- _GIVEN EXERCISE_: What follows is a listing; restate every line of it word for word.

- _COLLECTED MATERIAL_:
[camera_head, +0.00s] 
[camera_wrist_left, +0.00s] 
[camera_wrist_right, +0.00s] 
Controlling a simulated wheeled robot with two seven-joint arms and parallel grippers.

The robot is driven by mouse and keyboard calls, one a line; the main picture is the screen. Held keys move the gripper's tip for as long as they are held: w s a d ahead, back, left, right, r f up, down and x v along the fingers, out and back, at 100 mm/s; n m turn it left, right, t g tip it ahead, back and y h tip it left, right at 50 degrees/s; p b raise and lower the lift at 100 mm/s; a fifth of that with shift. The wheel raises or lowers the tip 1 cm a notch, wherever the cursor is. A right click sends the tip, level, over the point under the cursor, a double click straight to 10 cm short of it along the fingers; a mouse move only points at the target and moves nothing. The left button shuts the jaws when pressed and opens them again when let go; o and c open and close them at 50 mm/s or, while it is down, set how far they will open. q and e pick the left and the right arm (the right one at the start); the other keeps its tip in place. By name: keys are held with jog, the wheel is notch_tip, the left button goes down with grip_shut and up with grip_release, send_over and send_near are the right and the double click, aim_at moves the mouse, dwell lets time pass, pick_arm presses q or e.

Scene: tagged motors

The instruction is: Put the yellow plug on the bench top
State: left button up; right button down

- _TASK RESPONSE_:
[camera_head, +0.00s] 
[camera_wrist_left, +0.00s] 
[camera_wrist_right, +0.00s] 
Controlling a simulated wheeled robot with two seven-joint arms and parallel grippers.

The robot is driven by mouse and keyboard calls, one a line; the main picture is the screen. Held keys move the gripper's tip for as long as they are held: w s a d ahead, back, left, right, r f up, down and x v along the fingers, out and back, at 100 mm/s; n m turn it left, right, t g tip it ahead, back and y h tip it left, right at 50 degrees/s; p b raise and lower the lift at 100 mm/s; a fifth of that with shift. The wheel raises or lowers the tip 1 cm a notch, wherever the cursor is. A right click sends the tip, level, over the point under the cursor, a double click straight to 10 cm short of it along the fingers; a mouse move only points at the target and moves nothing. The left button shuts the jaws when pressed and opens them again when let go; o and c open and close them at 50 mm/s or, while it is down, set how far they will open. q and e pick the left and the right arm (the right one at the start); the other keeps its tip in place. By name: keys are held with jog, the wheel is notch_tip, the left button goes down with grip_shut and up with grip_release, send_over and send_near are the right and the double click, aim_at moves the mouse, dwell lets time pass, pick_arm presses q or e.

Scene: tagged motors

The instruction is: Put the yellow plug on the bench top
State: left button up; right button down

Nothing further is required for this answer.